Five years of self-hosting

6 min read craft by sumit

I've been running my own small fleet of services for five years now: a couple of personal apps, a few side projects, a mail relay, a git mirror, a home dashboard. Some on a single VPS, some on a Raspberry Pi, most running longer than I expected.

Here's what I've learned, in descending order of usefulness.

The one rule

Write down how to rebuild everything on a fresh box.

Not in your head. Not in your memory. In a file, committed to git, updated when the process changes. Everything else I've learned is a corollary of this.

What breaks

Things fail in predictable ways:

  • Disks fill up because log rotation is something you turned off and forgot
  • Certificates expire because Let's Encrypt renewal was running in a cron job on a server you decommissioned
  • Backups are never tested until the day you find out they've been empty for six months
  • OS upgrades break things because the PHP version bumped and your self-hosted CMS wasn't ready

I've done every one of these. The pattern: none of them were hard problems. All of them were ignored for too long.

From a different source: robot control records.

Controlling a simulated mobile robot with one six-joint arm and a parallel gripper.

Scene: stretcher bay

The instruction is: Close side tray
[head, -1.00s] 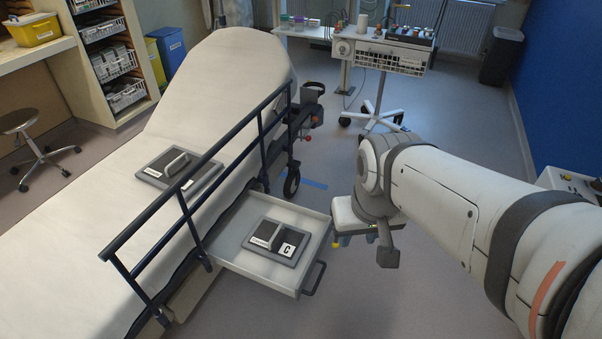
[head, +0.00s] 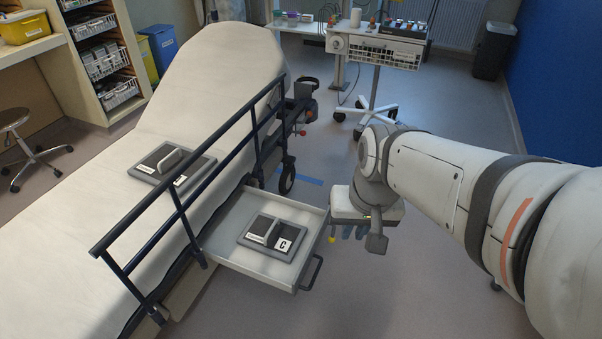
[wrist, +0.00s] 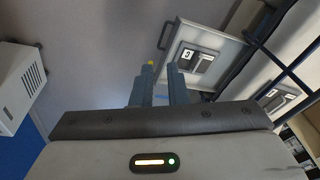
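The side tray (head: 225,248) is pulled out from under the stretcher (head: 215,85). Its dark handle (head: 312,273) is on the near-right front edge. A grey pad marked C (head: 272,237) lies in the tray. My gripper (head: 347,234) hangs to the right of the tray, apart from the handle, with its fingers partly hidden behind the wrist. In the wrist view my gripper (wrist: 160,72) is open, with an empty gap between its fingers. The tray (wrist: 222,45) shows there to the right of the fingers, with the handle (wrist: 166,36) at its left edge.
A dark blue side rail (head: 180,195) runs along the stretcher above the tray. Another grey pad (head: 148,170) lies on the mattress. A wheeled cart (head: 375,50) stands behind, and a blue wall (head: 560,80) is at the right. The floor in front of the tray is clear.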

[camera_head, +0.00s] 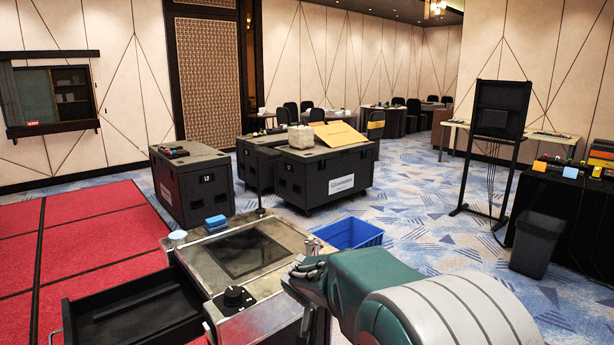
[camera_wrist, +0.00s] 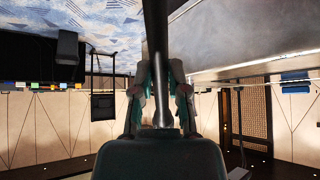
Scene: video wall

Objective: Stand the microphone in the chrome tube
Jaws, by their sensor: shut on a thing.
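My gripper (camera_head: 308,270) is at the right edge of the metal-topped unit in the head view. In the wrist view my gripper (camera_wrist: 161,92) has its two fingers on either side of a long, shiny, dark-grey rod-like thing, which I take for the microphone (camera_wrist: 157,40). It runs from between the fingers out past the top edge of that view, so its far end is hidden. Small shiny pieces (camera_head: 313,246) show just behind my gripper in the head view. I cannot tell whether the chrome tube is among them.
The metal-topped unit (camera_head: 200,252) has a dark inset panel, a black knob (camera_head: 235,297), a blue block (camera_head: 216,222) and a thin dark upright rod (camera_head: 261,197). An open black drawer (camera_head: 130,318) juts out at left. A blue crate (camera_head: 350,233) stands on the floor behind.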

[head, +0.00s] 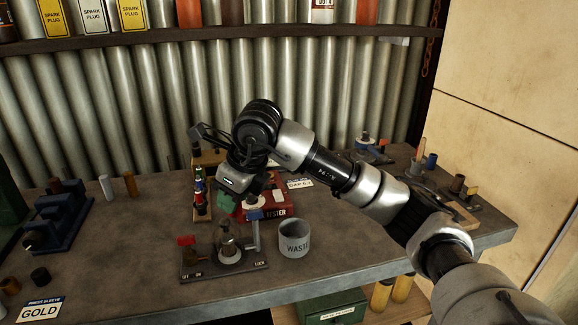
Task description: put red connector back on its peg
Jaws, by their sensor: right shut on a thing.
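My right gripper (246,187) reaches in from the right and points down over the middle of the bench. It is shut on a small thing that its own body mostly hides, so I cannot tell whether that is the red connector. A green piece (225,201) shows just below the gripper. A rack (202,213) of small coloured pieces, some red, stands just left of the gripper; its pegs are too small to tell apart. A red block (186,240) stands upright on the left end of a dark fixture plate (204,275). My left gripper is not in view.
A red tester (279,211) lies behind the fixture. A grey waste cup (295,239) stands to its right. A blue stepped block (58,217) is at the left, and small parts (457,184) are at the right. Bare bench (130,245) lies left of the fixture.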

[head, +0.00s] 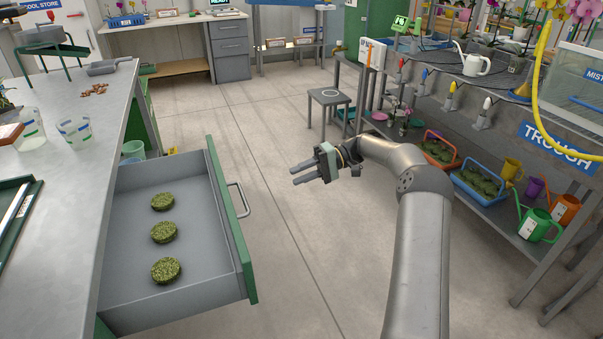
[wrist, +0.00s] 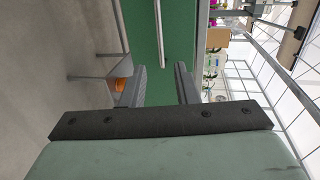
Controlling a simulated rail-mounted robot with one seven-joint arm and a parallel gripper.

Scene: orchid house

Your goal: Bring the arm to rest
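My gripper (head: 303,174) is in mid-air over the open floor, to the right of the open drawer. Its fingers point left in the head view. In the wrist view the two fingers (wrist: 160,85) stand apart with nothing between them, so the gripper is open and empty. My arm reaches up from the bottom right and bends at the elbow.
The open drawer (head: 240,214) holds three round green moss pieces and juts out from the left bench (head: 95,115). A grey stool (head: 329,97) stands behind my gripper. Shelving (head: 500,78) with watering cans and blue trays runs along the right. The middle floor is clear.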

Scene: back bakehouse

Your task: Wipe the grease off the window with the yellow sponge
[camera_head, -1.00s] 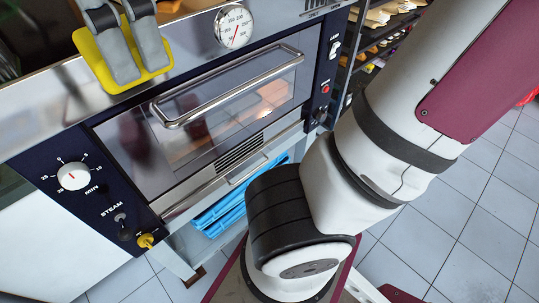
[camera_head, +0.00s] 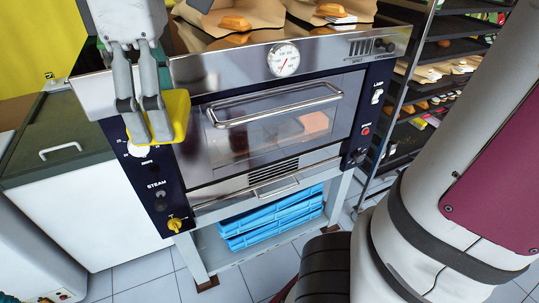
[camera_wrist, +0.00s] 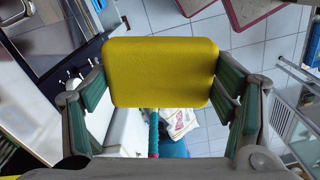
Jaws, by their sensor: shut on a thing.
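My gripper (camera_head: 143,108) is shut on the yellow sponge (camera_head: 176,114), at the left part of the oven front in the head view. The sponge also fills the top middle of the wrist view (camera_wrist: 160,72), with a finger on each side of it. The oven window (camera_head: 270,138) is a dark glass pane behind a long bar handle (camera_head: 275,104). The sponge is left of the window and partly covers the timer dial (camera_head: 138,149). I cannot tell whether it touches the panel. No clear grease shows on the glass at this size.
Loaves on paper (camera_head: 236,22) lie on top of the oven. Blue crates (camera_head: 270,217) sit on the shelf below. A tray rack (camera_head: 450,55) stands at the right. A dark-green lidded chest (camera_head: 50,135) stands at the left. A yellow knob (camera_head: 175,224) sticks out low on the panel.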

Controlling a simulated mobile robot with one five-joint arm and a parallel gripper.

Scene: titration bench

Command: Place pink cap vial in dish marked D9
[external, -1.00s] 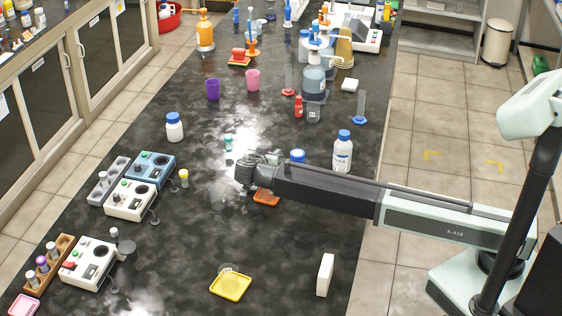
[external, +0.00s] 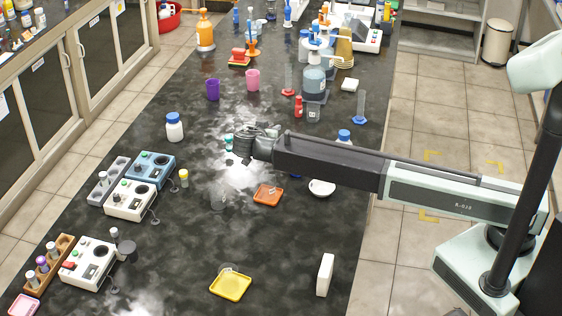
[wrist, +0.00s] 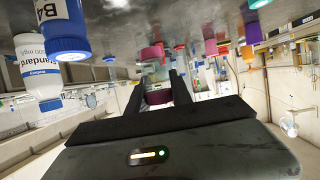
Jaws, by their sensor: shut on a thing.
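In the wrist view, which appears upside down, my gripper (wrist: 158,88) is shut on a small vial with a dark pink cap (wrist: 158,98). The cap sits between the two dark fingers. In the external view my gripper (external: 241,146) is over the middle of the black bench; the vial cannot be made out there. An orange square dish (external: 268,195) lies nearer the camera than my gripper. A white round dish (external: 321,188) is to its right, a yellow dish (external: 231,287) at the front, and a pink dish (external: 24,305) at bottom left. No D9 mark is legible.
A blue-capped bottle (external: 174,128) stands left of my gripper; another (external: 344,136) is partly hidden behind my arm. Purple (external: 213,90) and pink (external: 252,80) cups stand beyond. Instrument boxes (external: 130,200) line the left edge. A white upright block (external: 325,274) is at front right.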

The disciplines that pay off

The three things that saved me most pain:

  • Uptime monitoring you actually see. I use a push notification when anything goes red. Dashboards you have to log into are read when everything is already on fire.
  • Unattended upgrades set to security-only. Auto-apply kernel and critical patches. Skip the rest. This is the single highest-ROI line of config you can write.
  • A nightly backup that writes to somewhere else. S3, a B2 bucket, a friend's NAS. Same machine isn't backup; it's a RAID you can delete by accident.

What I've stopped self-hosting

After five years, the things I've handed back to hosted services:

  • Email. Reputation is harder than SMTP. Fastmail is worth every rupee.
  • DNS. Cloudflare's free tier is operationally invisible and I had an incident once where my DNS was my actual website.
  • Continuous integration. GitHub Actions is fine. My CI server kept running out of disk.

What's still on the fleet

Analytics, a small git frontend, a bookmarks app, a couple of internal tools. All boring, all Postgres-backed, all easy to move.

Self-hosting is less about stopping paying for things and more about knowing where things live when they break. It's a muscle, and five years in, it's the most useful one I've built.